Fast simhash calculation using numpy

Question

Fast simhash calculation using numpy

jcushman opened this issue 4 years ago · comments

I'm just opening this for documentation / FYI, since I previously sent a pull request on optimizations (#48) -- feel free to close. :)

It is possible to calculate simhashes about 10 times as fast with a dependency on numpy. Here's a simple example:

import numpy as np
import hashlib
import simhash

def hashfunc(obj):
    return hashlib.md5(obj.encode('utf8')).digest()[-8:]

def np_simhash(features):
    bytestring = b''.join(hashfunc(f) * w for f, w in features)
    bitarray = np.unpackbits(np.frombuffer(bytestring, dtype='>B'))
    rows = np.reshape(bitarray, (-1, 64))
    sums = np.sum(rows, 0)
    return int.from_bytes(np.packbits(sums > len(features) // 2).tobytes(), "big")

features = [("foo", 1), ("bar", 2)]

assert np_simhash(features) == simhash.Simhash(features).value

This runs about 10 times as fast in my testing (using randomly generated documents of a few hundred tokens, and also real-life text documents in 3-word shingles). With this implementation the underlying hash function becomes the bottleneck, instead of bit counting being the bottleneck as it currently is.

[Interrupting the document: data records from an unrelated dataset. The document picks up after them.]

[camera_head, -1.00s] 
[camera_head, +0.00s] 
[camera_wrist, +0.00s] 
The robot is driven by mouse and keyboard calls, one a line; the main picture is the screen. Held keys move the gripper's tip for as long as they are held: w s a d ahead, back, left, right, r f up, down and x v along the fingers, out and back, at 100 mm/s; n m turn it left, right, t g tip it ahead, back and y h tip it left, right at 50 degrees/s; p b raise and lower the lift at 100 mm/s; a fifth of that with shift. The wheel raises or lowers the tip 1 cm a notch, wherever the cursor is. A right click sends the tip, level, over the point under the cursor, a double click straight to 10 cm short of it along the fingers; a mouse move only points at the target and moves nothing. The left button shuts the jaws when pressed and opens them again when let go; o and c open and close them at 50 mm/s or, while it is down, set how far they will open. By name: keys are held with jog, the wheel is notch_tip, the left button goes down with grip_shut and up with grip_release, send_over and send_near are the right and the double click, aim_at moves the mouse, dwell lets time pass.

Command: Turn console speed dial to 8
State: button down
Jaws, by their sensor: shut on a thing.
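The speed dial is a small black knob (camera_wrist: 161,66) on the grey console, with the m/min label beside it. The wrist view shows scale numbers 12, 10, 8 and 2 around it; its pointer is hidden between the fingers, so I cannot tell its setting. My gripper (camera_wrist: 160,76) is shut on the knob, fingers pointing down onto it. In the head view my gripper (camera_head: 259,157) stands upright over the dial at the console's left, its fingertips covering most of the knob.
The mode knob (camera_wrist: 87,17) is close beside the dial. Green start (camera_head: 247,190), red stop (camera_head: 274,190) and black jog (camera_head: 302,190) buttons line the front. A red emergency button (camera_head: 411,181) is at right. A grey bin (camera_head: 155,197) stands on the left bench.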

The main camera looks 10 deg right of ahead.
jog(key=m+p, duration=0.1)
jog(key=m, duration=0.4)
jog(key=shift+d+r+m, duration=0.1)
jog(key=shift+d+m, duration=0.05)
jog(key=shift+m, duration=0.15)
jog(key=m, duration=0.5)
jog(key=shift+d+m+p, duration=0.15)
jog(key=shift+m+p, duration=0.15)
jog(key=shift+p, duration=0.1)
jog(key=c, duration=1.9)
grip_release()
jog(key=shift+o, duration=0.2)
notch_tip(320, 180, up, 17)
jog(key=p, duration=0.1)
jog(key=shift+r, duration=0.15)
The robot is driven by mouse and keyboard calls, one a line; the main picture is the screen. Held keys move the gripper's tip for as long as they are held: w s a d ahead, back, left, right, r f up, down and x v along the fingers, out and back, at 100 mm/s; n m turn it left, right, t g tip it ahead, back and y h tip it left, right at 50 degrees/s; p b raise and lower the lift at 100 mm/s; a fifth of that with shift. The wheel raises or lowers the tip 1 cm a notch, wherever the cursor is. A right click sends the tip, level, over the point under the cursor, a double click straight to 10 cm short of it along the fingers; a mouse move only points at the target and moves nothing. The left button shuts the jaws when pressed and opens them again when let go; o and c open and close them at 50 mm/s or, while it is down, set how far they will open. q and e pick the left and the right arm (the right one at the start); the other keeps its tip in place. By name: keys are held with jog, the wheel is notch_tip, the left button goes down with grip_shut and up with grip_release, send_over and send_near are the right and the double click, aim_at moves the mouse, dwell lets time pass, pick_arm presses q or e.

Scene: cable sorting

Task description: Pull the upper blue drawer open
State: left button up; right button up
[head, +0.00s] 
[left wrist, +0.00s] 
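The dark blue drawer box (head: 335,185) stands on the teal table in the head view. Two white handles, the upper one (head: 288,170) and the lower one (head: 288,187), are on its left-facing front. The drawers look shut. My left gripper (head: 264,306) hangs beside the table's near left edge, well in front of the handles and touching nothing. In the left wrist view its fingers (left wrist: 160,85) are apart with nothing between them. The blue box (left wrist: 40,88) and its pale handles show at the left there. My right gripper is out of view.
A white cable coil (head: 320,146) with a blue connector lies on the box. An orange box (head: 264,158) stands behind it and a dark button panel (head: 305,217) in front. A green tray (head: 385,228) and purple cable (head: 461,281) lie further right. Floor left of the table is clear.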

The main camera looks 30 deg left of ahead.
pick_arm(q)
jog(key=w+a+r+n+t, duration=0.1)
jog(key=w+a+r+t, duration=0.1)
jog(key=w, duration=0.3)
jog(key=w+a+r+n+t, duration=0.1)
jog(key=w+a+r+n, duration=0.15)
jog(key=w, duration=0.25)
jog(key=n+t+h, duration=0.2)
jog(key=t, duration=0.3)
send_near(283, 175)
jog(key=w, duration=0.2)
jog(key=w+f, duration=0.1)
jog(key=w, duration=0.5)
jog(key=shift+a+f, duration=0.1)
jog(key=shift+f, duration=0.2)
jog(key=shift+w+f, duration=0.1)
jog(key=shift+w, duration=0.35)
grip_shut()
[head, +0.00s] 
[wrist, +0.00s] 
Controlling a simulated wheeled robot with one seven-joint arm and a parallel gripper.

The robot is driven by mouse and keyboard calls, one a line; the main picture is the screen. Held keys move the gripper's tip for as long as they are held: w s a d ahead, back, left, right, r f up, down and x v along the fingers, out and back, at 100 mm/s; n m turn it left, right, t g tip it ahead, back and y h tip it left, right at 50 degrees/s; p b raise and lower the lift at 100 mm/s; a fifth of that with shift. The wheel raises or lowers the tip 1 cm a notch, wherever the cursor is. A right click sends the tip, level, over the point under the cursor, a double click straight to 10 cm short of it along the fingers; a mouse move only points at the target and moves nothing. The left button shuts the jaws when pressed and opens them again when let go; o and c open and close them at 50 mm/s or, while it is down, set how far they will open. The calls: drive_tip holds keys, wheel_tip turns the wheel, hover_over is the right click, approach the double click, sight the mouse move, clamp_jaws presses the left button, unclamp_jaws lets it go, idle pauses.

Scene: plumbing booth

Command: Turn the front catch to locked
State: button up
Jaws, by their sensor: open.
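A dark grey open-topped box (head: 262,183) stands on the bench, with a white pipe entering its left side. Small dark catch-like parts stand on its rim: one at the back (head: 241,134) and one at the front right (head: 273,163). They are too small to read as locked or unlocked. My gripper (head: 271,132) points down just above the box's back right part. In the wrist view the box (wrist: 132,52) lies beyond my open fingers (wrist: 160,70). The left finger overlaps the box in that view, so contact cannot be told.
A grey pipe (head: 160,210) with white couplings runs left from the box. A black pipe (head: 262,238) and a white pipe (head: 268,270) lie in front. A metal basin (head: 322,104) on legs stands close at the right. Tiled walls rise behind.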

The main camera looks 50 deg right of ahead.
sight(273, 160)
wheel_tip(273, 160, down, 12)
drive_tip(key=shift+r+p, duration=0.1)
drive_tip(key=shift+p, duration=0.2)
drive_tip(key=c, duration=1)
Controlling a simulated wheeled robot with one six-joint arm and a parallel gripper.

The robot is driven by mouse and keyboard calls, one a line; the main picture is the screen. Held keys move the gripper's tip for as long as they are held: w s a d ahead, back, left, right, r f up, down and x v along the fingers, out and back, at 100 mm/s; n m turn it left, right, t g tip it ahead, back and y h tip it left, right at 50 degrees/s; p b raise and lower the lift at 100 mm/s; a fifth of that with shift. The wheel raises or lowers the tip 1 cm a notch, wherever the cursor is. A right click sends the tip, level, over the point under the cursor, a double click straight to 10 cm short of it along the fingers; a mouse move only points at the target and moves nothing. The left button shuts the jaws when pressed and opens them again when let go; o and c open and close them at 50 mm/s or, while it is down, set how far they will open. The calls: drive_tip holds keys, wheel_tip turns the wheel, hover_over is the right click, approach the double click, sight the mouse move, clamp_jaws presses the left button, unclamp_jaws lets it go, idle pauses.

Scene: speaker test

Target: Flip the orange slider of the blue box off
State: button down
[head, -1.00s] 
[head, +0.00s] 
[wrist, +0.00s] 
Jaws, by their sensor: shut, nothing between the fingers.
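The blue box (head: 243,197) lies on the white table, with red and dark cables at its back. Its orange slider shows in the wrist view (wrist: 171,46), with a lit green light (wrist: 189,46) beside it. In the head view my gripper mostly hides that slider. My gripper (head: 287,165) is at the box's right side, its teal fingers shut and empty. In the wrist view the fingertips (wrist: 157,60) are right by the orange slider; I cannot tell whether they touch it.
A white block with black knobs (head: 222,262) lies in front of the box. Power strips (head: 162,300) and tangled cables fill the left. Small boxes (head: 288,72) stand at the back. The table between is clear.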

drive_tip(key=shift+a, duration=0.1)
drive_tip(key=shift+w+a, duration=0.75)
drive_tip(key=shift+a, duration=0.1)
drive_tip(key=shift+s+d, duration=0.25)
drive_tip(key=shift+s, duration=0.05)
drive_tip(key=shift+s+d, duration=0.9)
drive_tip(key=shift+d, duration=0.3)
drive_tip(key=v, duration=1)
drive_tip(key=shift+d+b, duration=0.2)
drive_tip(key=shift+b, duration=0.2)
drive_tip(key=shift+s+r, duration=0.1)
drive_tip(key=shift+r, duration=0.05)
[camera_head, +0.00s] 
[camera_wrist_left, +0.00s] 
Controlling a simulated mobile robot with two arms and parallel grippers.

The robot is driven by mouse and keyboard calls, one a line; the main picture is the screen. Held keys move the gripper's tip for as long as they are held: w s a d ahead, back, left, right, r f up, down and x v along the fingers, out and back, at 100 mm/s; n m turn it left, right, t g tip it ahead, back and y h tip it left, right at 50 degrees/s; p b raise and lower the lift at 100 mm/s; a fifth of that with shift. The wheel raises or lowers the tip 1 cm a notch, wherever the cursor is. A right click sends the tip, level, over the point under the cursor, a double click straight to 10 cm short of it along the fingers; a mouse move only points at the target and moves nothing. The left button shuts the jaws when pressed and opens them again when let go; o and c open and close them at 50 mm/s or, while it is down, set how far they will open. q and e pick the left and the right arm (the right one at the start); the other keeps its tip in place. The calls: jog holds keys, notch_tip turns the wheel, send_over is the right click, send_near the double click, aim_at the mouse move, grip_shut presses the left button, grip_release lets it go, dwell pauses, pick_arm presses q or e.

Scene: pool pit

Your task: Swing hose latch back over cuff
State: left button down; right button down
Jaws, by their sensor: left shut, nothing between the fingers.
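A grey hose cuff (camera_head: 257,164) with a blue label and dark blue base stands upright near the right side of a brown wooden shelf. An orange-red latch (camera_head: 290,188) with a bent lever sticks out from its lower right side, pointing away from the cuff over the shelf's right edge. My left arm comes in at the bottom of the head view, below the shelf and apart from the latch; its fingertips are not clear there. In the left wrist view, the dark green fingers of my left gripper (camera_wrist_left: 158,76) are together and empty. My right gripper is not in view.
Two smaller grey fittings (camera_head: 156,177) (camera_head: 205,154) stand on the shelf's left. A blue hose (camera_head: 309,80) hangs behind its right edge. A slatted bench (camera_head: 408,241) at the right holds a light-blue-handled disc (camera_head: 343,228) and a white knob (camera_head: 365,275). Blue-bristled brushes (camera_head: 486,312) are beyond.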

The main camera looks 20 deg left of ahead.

This might not be a good fit for this library, because of the dependency on numpy. My simple example would also need a little tweaking to keep the API of the current library; and it might want to do the summing in batches to avoid using too much RAM; and it would need some sort of fallback for large weights where * w is a bad idea. But I wanted to share in case the speedup is of interest.

1e0ng · Answer 1 · Tue Oct 06 2020 17:56:55 GMT+0800 (China Standard Time)

Hi @jcushman performance is always one of the interests. Dependency is not a problem as long as it's platform-independent and we can easily install it in all most used operating systems. Why don't you create a pull request for that?